Art Film Fest Recognises Winners

The festival’s main prize, the Blue Angel Award for best film, granted in conjunction with a monetary prize of 15 000 euros, was taken by the film Hunger from director Steve McQueen, who won the Caméra d’Or for best debut at last year’s Cannes.
The film is generally considered one of the best works of last year. It takes place in 1981, the year when the Northern Ireland conflict escalated into a deadly struggle. The suggestive drama is set in the Maze, a prison near Belfast, where four men meet – the prison guard Raymond Lohan, working in one of the infamous cell blocks, young and timid prisoner Davey Gillen, his friend and protector Gerry Campbell and Bobby Sands, boss of the cell block.
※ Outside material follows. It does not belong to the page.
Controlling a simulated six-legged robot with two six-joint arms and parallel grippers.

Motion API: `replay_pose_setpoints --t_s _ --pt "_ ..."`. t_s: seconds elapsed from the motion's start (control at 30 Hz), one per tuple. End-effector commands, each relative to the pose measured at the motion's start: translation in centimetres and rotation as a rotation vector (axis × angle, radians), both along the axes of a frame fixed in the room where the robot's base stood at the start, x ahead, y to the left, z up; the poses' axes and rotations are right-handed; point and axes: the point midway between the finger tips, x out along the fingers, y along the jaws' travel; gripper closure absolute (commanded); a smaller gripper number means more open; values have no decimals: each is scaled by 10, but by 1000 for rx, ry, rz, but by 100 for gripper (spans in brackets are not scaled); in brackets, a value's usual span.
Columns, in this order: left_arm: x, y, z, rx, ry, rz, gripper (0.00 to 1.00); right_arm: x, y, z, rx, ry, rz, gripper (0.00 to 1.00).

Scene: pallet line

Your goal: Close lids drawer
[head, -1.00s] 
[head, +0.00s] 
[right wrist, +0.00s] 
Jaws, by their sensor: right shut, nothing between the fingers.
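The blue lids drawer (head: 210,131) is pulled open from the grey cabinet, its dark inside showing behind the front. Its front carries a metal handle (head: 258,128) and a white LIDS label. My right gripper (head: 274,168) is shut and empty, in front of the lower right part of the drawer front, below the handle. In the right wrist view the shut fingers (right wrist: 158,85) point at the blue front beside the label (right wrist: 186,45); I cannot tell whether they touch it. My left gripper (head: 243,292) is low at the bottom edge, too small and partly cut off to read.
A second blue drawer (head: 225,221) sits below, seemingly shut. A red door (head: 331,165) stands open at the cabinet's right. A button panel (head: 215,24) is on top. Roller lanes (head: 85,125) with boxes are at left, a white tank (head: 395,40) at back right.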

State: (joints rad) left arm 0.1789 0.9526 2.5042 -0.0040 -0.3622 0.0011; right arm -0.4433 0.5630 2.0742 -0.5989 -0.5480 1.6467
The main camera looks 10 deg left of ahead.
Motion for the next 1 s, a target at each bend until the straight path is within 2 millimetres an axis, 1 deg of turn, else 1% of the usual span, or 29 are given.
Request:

Together they announce a protest, demanding recognition as political prisoners, and thus refuse to wear prison uniforms or maintain their personal hygiene. The renowned British visual artist and debuting director depicts the final six weeks in the life of a political prisoner. His picture offers a precise and engrossing portrait of political violence.
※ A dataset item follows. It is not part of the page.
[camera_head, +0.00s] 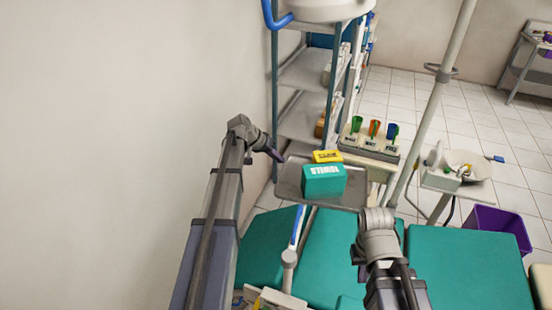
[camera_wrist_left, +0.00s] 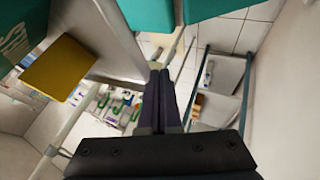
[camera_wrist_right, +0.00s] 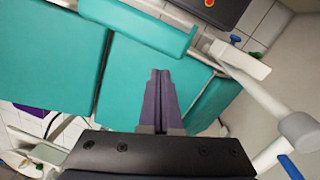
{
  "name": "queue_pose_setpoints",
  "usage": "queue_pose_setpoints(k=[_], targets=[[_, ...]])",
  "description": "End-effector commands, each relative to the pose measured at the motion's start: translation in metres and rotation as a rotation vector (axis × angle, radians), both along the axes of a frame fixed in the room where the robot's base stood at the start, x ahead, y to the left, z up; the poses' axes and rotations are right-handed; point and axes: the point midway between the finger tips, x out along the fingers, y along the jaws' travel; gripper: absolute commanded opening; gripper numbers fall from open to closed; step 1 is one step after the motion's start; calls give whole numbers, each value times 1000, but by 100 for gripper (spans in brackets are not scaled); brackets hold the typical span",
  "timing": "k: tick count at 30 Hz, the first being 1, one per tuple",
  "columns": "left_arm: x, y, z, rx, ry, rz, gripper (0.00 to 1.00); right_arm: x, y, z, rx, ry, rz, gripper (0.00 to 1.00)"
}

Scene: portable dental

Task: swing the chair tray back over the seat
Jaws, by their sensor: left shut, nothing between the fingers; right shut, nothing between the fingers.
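The grey chair tray (camera_head: 290,182) is beyond the far edge of the teal chair seat (camera_head: 330,245). It carries a teal towels box (camera_head: 323,181) and a yellow box (camera_head: 327,156). My left gripper (camera_head: 278,156) is shut and empty just off the tray's far left corner; in the left wrist view its fingers (camera_wrist_left: 160,78) appear close to the tray edge (camera_wrist_left: 110,35), contact unclear. My right gripper is shut and empty; its fingers (camera_wrist_right: 160,78) show over the teal upholstery in the right wrist view. In the head view its wrist hides the fingertips.
A shelf rack (camera_head: 302,70) stands behind the tray, near the wall. A holder with coloured cups (camera_head: 370,146) is right of the tray. A pole (camera_head: 430,100), a basin (camera_head: 468,165) and a purple bin (camera_head: 500,225) are further right. A blue handle (camera_head: 297,225) rises beside the seat.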

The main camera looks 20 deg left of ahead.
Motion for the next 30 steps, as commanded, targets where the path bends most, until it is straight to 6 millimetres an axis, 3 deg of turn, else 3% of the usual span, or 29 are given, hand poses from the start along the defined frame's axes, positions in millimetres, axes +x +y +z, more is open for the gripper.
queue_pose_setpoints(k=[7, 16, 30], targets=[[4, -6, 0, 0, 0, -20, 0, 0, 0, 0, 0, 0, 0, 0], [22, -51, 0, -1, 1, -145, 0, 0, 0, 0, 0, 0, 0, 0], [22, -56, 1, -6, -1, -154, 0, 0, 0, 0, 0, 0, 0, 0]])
“It is a very psychologically demanding film and professionally wrought. It meets its intellectual demands and gripped with its plot and suggestive storytelling. It displayed an ability to indivisibly combine an utterly artistic experience with general appeal. The film’s casting was precisely thought-out, with excellent and praise-worthy performances,” concurred the 17th Annual Art Film Fest International Competition of Feature Films’ international jury, which included Czech actor and director Jan Kačer, actress, singer and world-traveller Dorota Nvotová, Hungarian actress and director Eniko Eszenyi, German curator, dramaturge and film festival director Heiko Fischer and American critic and publicist Jay Weissberg.
The picture Hunger garnered yet another award at Art Film Fest: the Blue Angel award for best actor, accompanied by a monetary prize of 2 500 euros, was given to Hunger’s star, actor Michael Fassbender from Great Britain.
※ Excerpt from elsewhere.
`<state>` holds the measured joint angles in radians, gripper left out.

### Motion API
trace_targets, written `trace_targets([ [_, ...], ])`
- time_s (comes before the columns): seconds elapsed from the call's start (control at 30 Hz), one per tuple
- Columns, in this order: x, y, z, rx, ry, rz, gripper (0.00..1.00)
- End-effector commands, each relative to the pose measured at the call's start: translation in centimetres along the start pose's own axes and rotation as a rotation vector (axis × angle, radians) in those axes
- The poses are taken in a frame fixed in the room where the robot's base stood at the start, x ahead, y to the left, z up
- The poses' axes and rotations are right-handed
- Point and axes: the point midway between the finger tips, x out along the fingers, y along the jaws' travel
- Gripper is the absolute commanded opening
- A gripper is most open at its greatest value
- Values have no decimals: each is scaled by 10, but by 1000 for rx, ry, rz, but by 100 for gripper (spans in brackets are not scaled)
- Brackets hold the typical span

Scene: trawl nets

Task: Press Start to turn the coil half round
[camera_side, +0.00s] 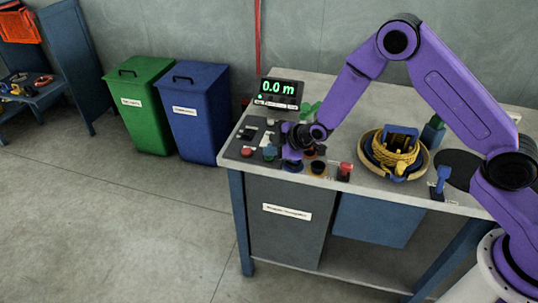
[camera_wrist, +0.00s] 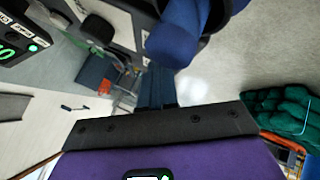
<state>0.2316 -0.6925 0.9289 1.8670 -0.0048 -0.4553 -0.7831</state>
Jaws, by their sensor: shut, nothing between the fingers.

“For mastery, professionalism and a stirring, authentic experience of creative acting,” commented the jury.
The Blue Angel Award for best director, in conjunction with a monetary prize of 5 000 euros, was bestowed upon director Warwick Thornton’s Samson & Delilah. The Australian film was also awarded with the Caméra d’Or for best debut at this year’s Cannes.
This story of Samson, a brash fifteen-year-old boy, and Delilah, a modest fourteen-year-old girl, takes place in an isolated Aboriginal community in the Central Australian desert. Day after day, nothing changes, everything stays the same and nothing interests anybody. When a tragedy strikes, both teenagers are forced to set out on a journey into the unknown. The boy and girl soon discover that life outside their community is cruel. Despite the hunger and unfairness they experience, they find love in one another.
“For its innovation and suggestiveness, masterful handling of difficult themes, lack of pretence and deep message,” explained the five-member jury.
The Blue Angel Award for best actress, accompanied by a monetary prize of 2 500 euros, was taken by actress Nesipkul Omarbekova, who played the leading role in the film Native Dancer.
“For the role of Aidai-apa, also with regard to the film’s other qualities as a search for a way to one’s roots, nature and family,” said the jury.
A special jury mention was received by the Korean picture Treeless Mountain from director So Yong Kim, about little girls whose childhood innocence is taken by adult lies, and who movingly attempt to find their place in the world, which isn’t exactly ideal for children.
“This is a lucid, polished film, with excellent cinematography, sound and brilliant child actresses sensitively directed.”
The Award of the Mayor of the Town of Trenčianske Teplice went to the film The Visitor, directed by Jukka-Pekka Valkeapää and the Mayor of the Town of Trenčín Award was given to the film Machan, directed by Uberto Pasolini.
The Malaysian film Everyday Everyday by Chui Mui Tan leaves Art Film Fest bearing the honour of Best Short Film and the On the Road Award.
The main character Sook Chen has decided to change her life. She has quit her job to try something new, writing for example, somewhere else, as far from Malaysia as possible, perhaps in Peru. The film asks: Is writing a good escape plan from the labyrinth within oneself?
“Every day we have the opportunity to see simple stories, but it’s not every day that we can see a film with such a simple story and at the same time such depth, full of humour and emotion and delicately portraying human nature, relationships and love,” explained the three-member International Jury of Short Films, which included Polish film historian and theorist Jadwiga Glowa, Romanian screenwriter and director Adrian Sitaru and Slovak animator, director and producer Ivana Zajacová.